Black and Tans, the famine, hedge schools, the Easter Rising, the history is long and ugly re: English terrorism toward the Irish.
But re: this meeting, GooseyLoosey's post is more to the point. We're talking about recent, personal, living memory here when we talk about what the Irish have to forgive and move past - Bloody Sunday, internment without trial, lack of access to housing and jobs, and the countless daily indignities, humiliations and intimidations that occur when you have tanks and soldiers on the streets every day.
The Lord Mountbatten connection surely makes this gesture personally painful for the Queen. But do you really think that McGuinness lived his life in Derry without being close to anyone who was personally affected by the atrocities carried out by the British army?
I hate violence, and I don't think that murder is a legitimate way to make a political point.
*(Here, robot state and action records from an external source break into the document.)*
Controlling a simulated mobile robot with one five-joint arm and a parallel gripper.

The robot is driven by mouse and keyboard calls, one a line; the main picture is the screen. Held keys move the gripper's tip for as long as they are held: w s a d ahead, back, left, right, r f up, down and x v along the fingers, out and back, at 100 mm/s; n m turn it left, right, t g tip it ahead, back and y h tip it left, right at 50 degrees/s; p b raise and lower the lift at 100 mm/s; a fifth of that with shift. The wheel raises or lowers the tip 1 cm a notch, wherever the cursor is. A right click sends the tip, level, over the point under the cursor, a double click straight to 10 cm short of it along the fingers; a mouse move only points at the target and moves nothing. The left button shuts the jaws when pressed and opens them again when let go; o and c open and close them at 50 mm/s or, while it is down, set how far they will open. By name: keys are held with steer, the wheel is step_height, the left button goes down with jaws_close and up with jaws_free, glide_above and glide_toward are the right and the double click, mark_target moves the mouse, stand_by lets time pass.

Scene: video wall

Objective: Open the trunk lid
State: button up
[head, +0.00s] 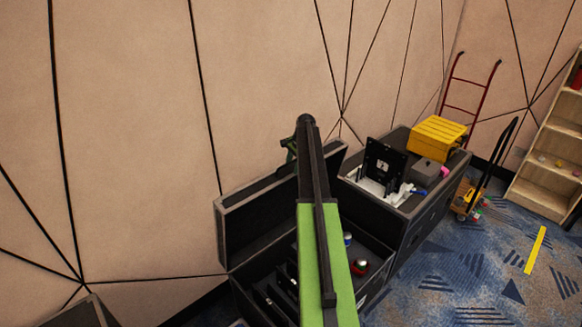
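A black trunk (376,291) stands in the lower middle, against the beige wall. Its lid (252,222) is raised at the back, standing up near the wall, and the inside is exposed. Dark dividers (268,297), a red and silver item (360,267) and a small white and blue item (348,239) show inside. My green and black arm crosses in front of the lid and hides part of it and of the interior. My gripper (289,150) shows only as a small green part behind the arm's end, above the lid; its fingers are not clear.
A second black case (424,222) to the right bears a yellow box (437,138), a black panel (384,166) and a grey box (427,172). Beyond are a red hand truck (468,95), a cart (466,198) and a wooden shelf (546,160). Patterned carpet at lower right is mostly clear.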

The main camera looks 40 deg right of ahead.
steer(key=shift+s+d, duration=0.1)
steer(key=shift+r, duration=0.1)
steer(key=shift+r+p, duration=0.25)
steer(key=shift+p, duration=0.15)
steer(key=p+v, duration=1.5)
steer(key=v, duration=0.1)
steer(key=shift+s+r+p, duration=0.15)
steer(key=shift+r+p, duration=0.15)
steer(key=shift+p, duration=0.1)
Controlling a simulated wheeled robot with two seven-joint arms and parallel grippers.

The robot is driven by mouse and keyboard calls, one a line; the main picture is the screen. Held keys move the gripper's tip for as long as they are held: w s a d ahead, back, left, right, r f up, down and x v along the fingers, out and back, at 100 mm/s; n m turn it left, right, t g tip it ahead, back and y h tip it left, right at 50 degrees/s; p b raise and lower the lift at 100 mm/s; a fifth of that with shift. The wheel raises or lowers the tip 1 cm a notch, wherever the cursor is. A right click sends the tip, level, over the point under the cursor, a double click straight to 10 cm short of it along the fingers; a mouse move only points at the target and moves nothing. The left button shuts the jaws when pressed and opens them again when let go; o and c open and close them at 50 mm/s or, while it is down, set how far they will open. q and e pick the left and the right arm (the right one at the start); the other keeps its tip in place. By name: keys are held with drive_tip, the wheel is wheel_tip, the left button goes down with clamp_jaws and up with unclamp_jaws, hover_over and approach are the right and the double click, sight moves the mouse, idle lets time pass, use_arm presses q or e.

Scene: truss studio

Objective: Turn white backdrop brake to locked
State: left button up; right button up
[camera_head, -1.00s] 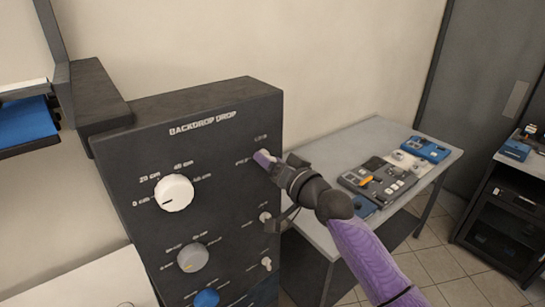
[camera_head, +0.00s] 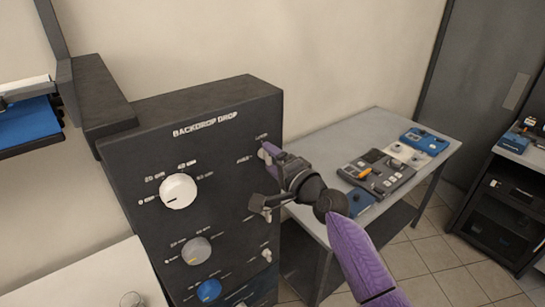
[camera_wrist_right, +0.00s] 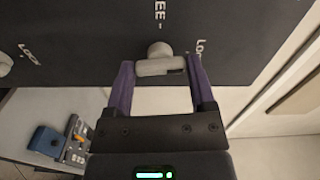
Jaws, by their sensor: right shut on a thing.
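The white backdrop brake (camera_head: 264,153) is a small pale knob with a bar handle at the upper right of the dark panel (camera_head: 140,150). My right gripper (camera_head: 271,157) reaches it from the right. In the right wrist view, the brake (camera_wrist_right: 158,66) sits between my purple fingers, which are shut on the ends of its bar. The bar lies crosswise there, with a dark mark at its right end, on the side of the "Lock" label (camera_wrist_right: 200,47). The "FREE" label (camera_wrist_right: 159,18) is above it, partly cut off. My left gripper is out of view.
The panel also has a white dial (camera_head: 178,190), a grey dial (camera_head: 196,250) and a blue dial (camera_head: 209,290). Another small handle (camera_head: 266,254) is below my right gripper. A table (camera_head: 372,125) with control boxes stands to the right. Tiled floor lies beyond.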

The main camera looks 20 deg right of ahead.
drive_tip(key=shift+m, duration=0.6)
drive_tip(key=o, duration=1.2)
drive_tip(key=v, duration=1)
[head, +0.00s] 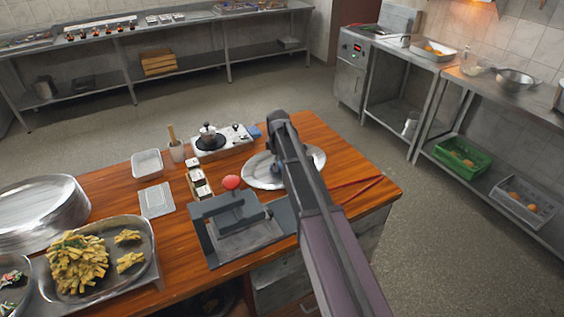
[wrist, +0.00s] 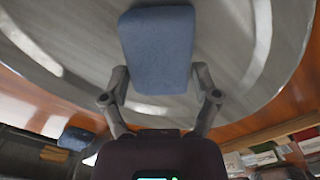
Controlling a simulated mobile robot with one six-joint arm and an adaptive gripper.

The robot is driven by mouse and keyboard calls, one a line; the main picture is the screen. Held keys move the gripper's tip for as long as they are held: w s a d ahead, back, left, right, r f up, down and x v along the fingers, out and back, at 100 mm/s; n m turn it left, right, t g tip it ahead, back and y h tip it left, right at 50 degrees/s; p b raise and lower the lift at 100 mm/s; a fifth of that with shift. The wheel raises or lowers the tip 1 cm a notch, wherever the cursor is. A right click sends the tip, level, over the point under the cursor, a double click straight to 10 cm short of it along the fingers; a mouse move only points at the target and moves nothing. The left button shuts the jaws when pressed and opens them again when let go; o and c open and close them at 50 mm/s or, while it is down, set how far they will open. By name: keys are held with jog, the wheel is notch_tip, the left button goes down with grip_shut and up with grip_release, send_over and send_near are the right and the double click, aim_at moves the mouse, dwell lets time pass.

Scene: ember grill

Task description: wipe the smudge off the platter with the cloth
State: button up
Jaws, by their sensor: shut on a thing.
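The platter (head: 256,176) is a shiny oval metal dish near the right end of the wooden table. My arm crosses in front of it in the head view and hides part of it. In the wrist view the platter (wrist: 75,28) fills most of the upper picture, with pale streaks that look like reflections. I cannot make out a smudge. My gripper (wrist: 160,78) is shut on the blue cloth (wrist: 157,45), a thick folded pad, held over the platter. I cannot tell whether the cloth touches it.
A fries tray (head: 80,265) is at the left.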

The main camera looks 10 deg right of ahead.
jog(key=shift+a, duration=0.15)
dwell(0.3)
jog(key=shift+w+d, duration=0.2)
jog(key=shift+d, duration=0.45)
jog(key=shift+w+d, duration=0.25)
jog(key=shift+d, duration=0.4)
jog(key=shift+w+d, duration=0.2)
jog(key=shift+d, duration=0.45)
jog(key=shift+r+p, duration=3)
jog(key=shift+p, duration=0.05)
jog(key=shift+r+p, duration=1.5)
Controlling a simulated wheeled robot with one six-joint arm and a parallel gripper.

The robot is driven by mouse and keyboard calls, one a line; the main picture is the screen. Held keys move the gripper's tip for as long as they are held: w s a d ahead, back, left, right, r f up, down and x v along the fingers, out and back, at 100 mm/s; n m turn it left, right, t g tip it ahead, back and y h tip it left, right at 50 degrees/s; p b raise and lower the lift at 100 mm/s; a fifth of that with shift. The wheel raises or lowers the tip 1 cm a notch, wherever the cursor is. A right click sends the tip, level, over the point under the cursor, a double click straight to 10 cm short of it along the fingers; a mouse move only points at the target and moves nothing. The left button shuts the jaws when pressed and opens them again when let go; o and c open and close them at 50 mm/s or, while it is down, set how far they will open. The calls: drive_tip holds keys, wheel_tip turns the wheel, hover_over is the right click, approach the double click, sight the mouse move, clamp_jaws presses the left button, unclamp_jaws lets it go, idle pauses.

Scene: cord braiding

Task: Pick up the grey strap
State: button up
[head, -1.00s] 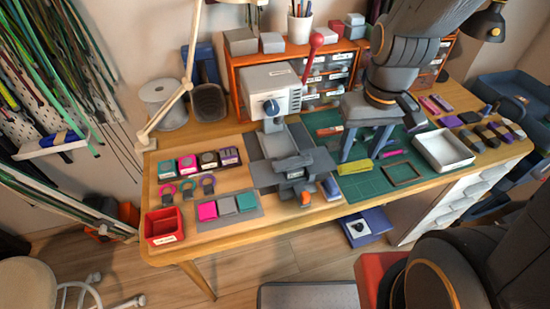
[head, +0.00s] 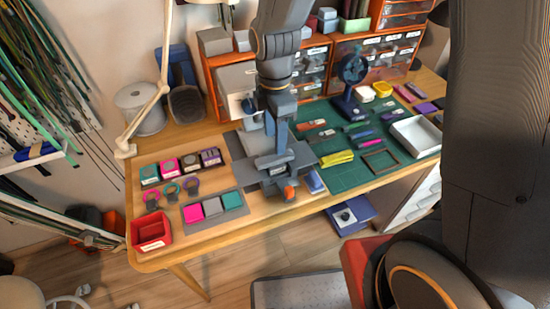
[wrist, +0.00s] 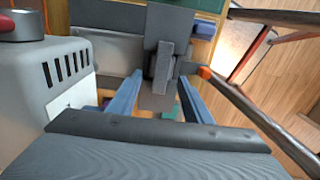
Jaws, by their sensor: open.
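A grey folded piece (head: 213,208), perhaps the grey strap, lies between a magenta piece (head: 193,214) and a teal one (head: 232,201) on a grey tray (head: 245,211) at the bench's front left. No other grey strap can be made out clearly. My gripper (head: 276,140) points down over the grey clamp fixture (head: 292,160), right of that tray. In the wrist view its two blue fingers (wrist: 160,78) are apart with nothing held. A narrow grey bar (wrist: 166,58) of the fixture shows between and beyond them; I cannot tell whether they touch it.
A grey machine (wrist: 45,72) stands close on the left in the wrist view. A red bin (head: 152,232) is at the front left corner. Orange drawers (head: 385,50) line the back. A white tray (head: 416,137) and yellow bundle (head: 337,158) lie right.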

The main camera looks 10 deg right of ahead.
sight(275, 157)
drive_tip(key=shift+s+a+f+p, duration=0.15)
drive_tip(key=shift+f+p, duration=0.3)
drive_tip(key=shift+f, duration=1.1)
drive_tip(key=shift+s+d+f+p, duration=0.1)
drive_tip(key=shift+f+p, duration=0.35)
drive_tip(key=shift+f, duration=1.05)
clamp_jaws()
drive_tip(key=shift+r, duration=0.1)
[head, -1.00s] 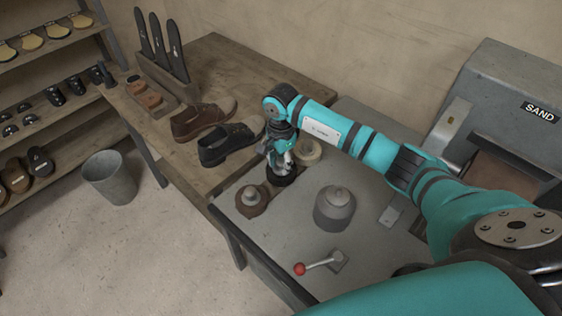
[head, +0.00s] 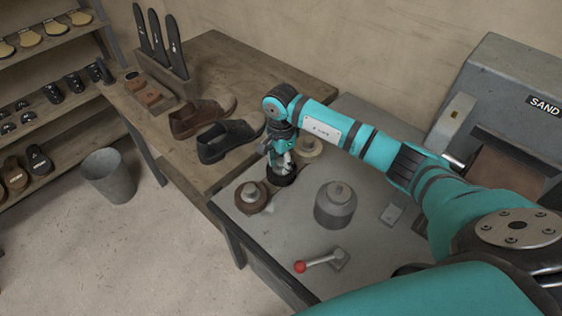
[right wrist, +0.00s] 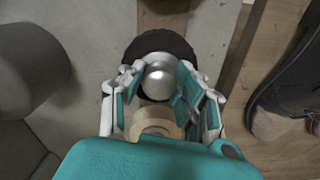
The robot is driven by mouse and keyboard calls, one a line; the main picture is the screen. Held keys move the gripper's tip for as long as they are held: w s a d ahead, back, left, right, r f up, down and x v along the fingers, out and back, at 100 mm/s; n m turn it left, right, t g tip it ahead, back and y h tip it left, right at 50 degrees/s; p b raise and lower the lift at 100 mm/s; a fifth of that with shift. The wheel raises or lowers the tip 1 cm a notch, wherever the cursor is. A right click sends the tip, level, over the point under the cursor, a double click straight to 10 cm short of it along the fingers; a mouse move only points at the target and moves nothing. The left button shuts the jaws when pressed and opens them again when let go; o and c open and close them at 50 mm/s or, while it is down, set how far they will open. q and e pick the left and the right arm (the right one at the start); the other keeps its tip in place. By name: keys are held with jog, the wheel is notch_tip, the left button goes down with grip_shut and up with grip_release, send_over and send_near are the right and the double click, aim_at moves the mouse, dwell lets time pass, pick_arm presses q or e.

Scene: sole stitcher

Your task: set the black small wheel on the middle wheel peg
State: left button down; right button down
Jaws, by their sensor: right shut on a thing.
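The black small wheel (head: 281,177) is low over the grey bench top, between a brown wheel (head: 252,199) and a cream wheel (head: 310,148). In the right wrist view the black wheel (right wrist: 135,50) has a shiny round knob on top. My right gripper (head: 279,165) points down, its fingers (right wrist: 160,84) shut on this knob from both sides. The middle wheel peg is hidden under the wheel and gripper. I cannot tell whether the wheel rests on it. My left gripper is not in view.
A grey lidded pot (head: 335,207) stands right of the wheels. A red-knobbed lever (head: 300,266) is near the bench front. A black shoe (head: 228,143) and a brown shoe (head: 200,117) stand on the wooden table (head: 245,75). The SAND machine (head: 510,90) is at the right.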

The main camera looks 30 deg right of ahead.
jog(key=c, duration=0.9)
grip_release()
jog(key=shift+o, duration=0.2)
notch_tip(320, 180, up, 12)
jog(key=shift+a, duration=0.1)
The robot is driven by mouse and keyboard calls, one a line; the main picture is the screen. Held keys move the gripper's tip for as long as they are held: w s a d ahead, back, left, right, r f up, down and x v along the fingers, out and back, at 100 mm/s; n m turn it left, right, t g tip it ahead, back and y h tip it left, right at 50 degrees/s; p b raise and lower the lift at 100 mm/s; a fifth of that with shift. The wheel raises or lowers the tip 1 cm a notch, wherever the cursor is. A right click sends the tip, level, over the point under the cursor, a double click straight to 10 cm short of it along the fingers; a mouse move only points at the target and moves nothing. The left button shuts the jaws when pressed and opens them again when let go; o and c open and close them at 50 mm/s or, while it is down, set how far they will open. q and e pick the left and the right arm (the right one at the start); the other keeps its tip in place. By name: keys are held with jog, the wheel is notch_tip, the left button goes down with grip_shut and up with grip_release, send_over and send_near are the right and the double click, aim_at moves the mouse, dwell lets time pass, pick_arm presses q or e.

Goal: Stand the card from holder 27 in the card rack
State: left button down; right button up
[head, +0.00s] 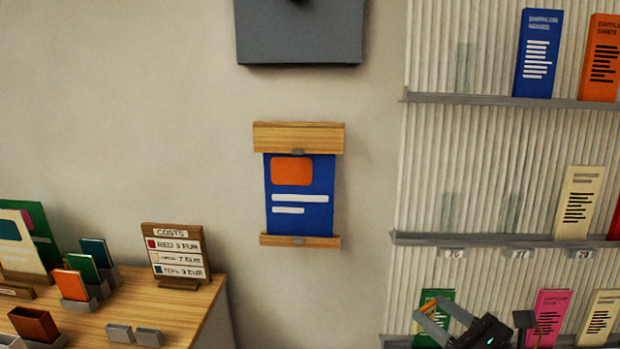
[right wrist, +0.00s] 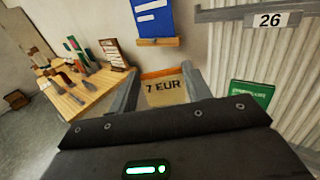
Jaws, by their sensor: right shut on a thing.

I also don't think it's a legitimate way to keep people suppressed and too afraid to come out and demand their civil rights peacefully (see Derry on 30 January, 1972. and while you're at it, see the more than three decades of lies and cover ups and justifications of that terrorist act, most of which hinged on slandering the innocent victims).
They are both guilty of the terrorism that they sanctioned by ordering it, or by remaining silent on it when it happened in their name. But the handshake is a good thing. I'm all for moving on, but the notion that it's the English that have more to forgive is just plain galling.